By highlighting sales or personal challenges where you dug in and produced positive results, you’ll show potential employers your curiosity and determination.
You should also demonstrate curiosity by curating industry articles and your own content on social media -- especially LinkedIn and Twitter. This gives you clout with potential employers, prospects, and other salespeople. It shows you’re reading, sharing knowledge, and spending time learning how to be a better salesperson.
3. Appetite for closing
A successful career in sales requires a lot of passion. If it’s just a nine-to-five job for you, burnout is inevitable. Anyone can use “passionate” language on a resume, but what I look for is numbers. If I scan a resume and don’t see percentages, I move on. Here are some things to avoid.
Made President’s Club
Always meet goals
Replace them with:
“In the first three quarters of 2017, I was 106%, 108%, and 103% of goal, respectively.”

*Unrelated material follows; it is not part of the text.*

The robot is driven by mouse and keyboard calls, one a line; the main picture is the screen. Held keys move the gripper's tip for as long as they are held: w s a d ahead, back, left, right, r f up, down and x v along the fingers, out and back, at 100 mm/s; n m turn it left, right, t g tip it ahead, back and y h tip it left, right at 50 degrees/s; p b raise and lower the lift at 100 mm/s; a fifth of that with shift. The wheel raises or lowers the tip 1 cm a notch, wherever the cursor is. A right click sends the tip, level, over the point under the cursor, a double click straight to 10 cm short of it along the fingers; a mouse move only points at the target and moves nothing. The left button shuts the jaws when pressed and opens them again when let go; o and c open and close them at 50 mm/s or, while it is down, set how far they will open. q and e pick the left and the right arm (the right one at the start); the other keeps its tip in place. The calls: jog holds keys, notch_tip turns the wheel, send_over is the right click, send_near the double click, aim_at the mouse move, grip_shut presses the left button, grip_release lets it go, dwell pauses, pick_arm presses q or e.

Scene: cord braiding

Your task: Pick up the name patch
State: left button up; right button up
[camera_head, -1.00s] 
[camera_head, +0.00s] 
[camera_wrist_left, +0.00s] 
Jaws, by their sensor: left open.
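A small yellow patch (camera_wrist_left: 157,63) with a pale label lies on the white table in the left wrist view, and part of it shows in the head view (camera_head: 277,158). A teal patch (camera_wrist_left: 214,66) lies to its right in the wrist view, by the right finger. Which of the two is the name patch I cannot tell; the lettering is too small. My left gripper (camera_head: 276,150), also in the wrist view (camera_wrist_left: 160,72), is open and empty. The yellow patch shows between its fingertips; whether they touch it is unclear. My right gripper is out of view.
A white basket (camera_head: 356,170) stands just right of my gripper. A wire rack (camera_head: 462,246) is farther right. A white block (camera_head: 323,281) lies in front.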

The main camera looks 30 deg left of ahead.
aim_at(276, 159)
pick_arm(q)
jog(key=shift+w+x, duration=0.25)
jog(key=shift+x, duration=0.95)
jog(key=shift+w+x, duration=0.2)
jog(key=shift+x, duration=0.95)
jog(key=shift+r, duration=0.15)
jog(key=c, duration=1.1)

“In Q1 of 2018, I closed X% of my demos, putting me in the top three of our sales department.”
“In 2017, I was tasked with closing more enterprise business. By the end of the year, I accounted for X% of our organization’s total enterprise goal.”
I’m more likely to interview someone who listed any of the percentages above, over a candidate who simply said, “I earned a spot in the President’s Club twice in a row.” Percentages are more attractive because they show you’re aware of numbers over vanity metrics. If you’re not highlighting specific numerical achievements in sales, my only assumption is you have none.
Whether you’re applying for your first or fifth job in sales, your resume should always evolve. It’s a living, breathing document, so treat it as such.
Get rid of stale buzzwords that do nothing to differentiate your successes and achievements. Replace them with vibrant stories and attention-grabbing numbers that prove you’re a cut above the rest.